**Supplied information:**

[BEGIN]

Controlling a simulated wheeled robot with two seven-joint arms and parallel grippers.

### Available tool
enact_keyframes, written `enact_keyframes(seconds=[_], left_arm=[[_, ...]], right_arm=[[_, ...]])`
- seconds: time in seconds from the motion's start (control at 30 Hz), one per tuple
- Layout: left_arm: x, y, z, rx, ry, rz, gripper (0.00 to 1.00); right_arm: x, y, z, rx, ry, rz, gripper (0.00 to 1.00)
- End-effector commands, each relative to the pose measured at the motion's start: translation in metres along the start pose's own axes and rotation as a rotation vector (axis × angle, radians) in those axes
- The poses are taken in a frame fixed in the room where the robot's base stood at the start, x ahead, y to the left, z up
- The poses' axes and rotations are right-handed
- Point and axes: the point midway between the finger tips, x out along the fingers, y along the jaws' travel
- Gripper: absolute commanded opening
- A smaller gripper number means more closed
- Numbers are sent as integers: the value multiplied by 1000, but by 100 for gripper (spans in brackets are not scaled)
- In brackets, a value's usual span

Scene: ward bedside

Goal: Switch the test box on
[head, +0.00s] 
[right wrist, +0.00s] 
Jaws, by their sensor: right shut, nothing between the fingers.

[END]

**Written task:**
Give back the lines above exactly, from the one with "- Layout: left_arm: x, y, z, rx, ry, rz, gripper" through the last line.

**Complete output:**
- Layout: left_arm: x, y, z, rx, ry, rz, gripper (0.00 to 1.00); right_arm: x, y, z, rx, ry, rz, gripper (0.00 to 1.00)
- End-effector commands, each relative to the pose measured at the motion's start: translation in metres along the start pose's own axes and rotation as a rotation vector (axis × angle, radians) in those axes
- The poses are taken in a frame fixed in the room where the robot's base stood at the start, x ahead, y to the left, z up
- The poses' axes and rotations are right-handed
- Point and axes: the point midway between the finger tips, x out along the fingers, y along the jaws' travel
- Gripper: absolute commanded opening
- A smaller gripper number means more closed
- Numbers are sent as integers: the value multiplied by 1000, but by 100 for gripper (spans in brackets are not scaled)
- In brackets, a value's usual span

Scene: ward bedside

Goal: Switch the test box on
[head, +0.00s] 
[right wrist, +0.00s] 
Jaws, by their sensor: right shut, nothing between the fingers.

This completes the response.